National Regulations; and

(c) the head lamp and rear lamp are kept lighted.

(2) A person may not ride a pedal cycle on a public road or pedal cycle lane at any other time when, due to insufficient light or unfavourable

weather conditions, persons or vehicles on the public road or pedal cycle lane are not clearly discernible at a distance of 150 metres, unless

the head lamp and rear lamp are kept lighted.

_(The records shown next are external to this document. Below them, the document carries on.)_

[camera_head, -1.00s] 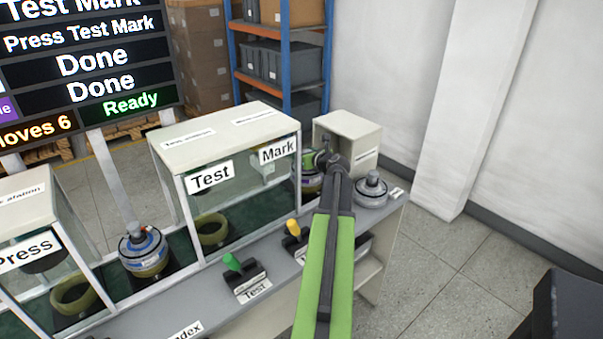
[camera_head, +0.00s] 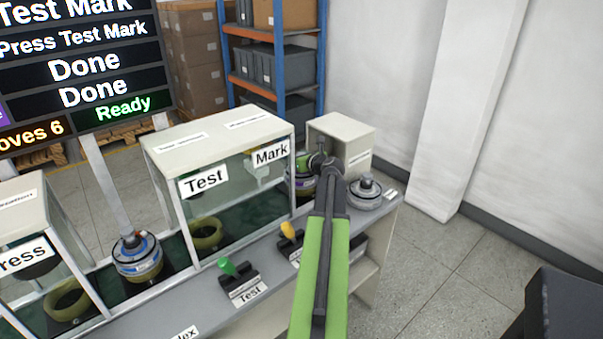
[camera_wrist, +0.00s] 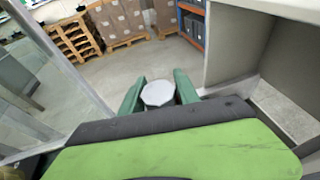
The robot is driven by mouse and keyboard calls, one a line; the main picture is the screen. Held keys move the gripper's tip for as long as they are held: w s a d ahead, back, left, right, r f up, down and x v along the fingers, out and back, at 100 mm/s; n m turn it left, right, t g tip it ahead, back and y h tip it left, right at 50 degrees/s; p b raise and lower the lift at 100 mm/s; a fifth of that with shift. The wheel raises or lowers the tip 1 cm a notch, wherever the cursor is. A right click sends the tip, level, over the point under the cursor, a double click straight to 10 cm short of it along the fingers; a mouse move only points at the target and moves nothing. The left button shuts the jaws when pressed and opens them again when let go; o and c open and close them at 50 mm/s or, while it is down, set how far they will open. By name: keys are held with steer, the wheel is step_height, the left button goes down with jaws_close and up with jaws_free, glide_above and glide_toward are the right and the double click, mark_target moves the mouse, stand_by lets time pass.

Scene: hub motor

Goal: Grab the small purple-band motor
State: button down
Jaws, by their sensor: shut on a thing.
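A motor (camera_head: 304,185) sits at the right end of the bench, just past the Mark bay and in front of the open box. My arm hides much of it, and I cannot make out its band colour clearly. My gripper (camera_head: 308,162) is over its top and shut on it. In the wrist view, the green fingers of my gripper (camera_wrist: 158,90) stand on either side of a round grey motor top (camera_wrist: 158,94). I cannot tell whether the motor is lifted off its support.
A grey motor (camera_head: 366,192) stands close right of my arm. A blue-banded motor (camera_head: 138,256) stands between the Press and Test housings. The open cream box (camera_head: 357,133) is close behind my gripper.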

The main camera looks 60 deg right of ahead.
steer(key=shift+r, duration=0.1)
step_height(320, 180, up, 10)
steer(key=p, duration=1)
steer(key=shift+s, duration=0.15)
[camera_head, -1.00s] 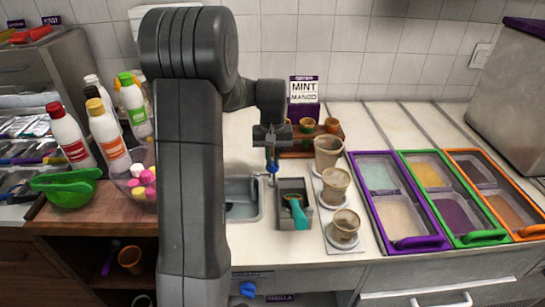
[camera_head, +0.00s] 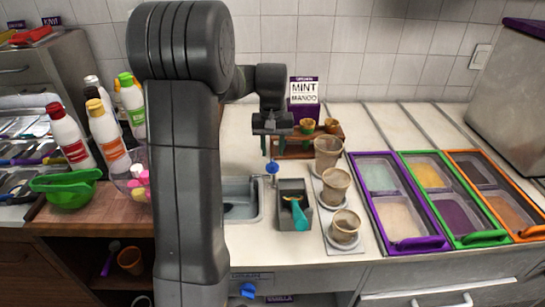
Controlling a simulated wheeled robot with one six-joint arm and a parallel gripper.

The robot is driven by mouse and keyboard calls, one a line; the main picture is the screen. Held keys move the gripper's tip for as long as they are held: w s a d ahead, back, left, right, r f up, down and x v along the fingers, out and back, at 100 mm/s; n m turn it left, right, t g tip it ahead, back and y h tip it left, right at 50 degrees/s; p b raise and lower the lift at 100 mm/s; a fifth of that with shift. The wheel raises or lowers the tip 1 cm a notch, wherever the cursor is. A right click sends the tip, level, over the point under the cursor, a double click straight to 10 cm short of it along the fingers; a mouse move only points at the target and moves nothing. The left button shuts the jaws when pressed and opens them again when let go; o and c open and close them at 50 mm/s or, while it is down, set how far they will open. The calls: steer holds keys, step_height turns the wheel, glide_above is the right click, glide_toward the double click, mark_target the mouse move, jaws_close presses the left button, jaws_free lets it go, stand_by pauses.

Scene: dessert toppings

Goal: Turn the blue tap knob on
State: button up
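A small blue tap knob (camera_head: 272,168) stands at the right back of the sink (camera_head: 240,200), on the counter. My gripper (camera_head: 271,150) hangs pointing down just above and behind the knob in the picture. Its two fingers look spread apart with nothing between them. Whether they touch the knob is hard to tell at this size. A second blue knob (camera_head: 248,290) is on the cabinet front below, under a drain label (camera_head: 250,276). My arm hides the left part of the sink.
A grey holder (camera_head: 294,222) with a teal-handled scoop (camera_head: 299,214) stands right of the sink. Several cone cups (camera_head: 336,186) stand beyond it. A wooden cone rack (camera_head: 300,150) is behind my gripper. Topping trays (camera_head: 395,205) are at the right, bottles (camera_head: 105,135) at the left.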

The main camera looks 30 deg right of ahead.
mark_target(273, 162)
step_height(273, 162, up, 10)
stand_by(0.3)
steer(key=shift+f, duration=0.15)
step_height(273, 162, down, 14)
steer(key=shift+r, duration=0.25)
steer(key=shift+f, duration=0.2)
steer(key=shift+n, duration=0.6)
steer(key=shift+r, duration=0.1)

(3) A person may not ride a pedal cycle on a public road or pedal cycle lane unless—

(a) the pedal cycle is fitted on the front with a white retro-reflector in accordance with regulation 186(3) of the National Regulations; and

(b) the pedal cycle is fitted on the rear with a red retro-reflector in accordance with regulation 187(4) of the National Regulations.

 

Races and sporting events for cyclists on public roads

5. The Minister or the local authority concerned, as the case may be, may, in granting consent in terms of regulation 317(2) of the National

Regulations in respect of a pedal cycle race or pedal cycle sporting event on a public road, exempt any person, or category of persons, taking part

in that race or event from any provision of these regulations.

 

Offences and penalties

6. Any person who contravenes or fails to comply with any provision of these regulations commits an offence, and on conviction is liable to a fine

or to imprisonment for a period not exceeding one year.

 

Short title

7. These regulations are called the Safety of Cyclists Regulations, 2013.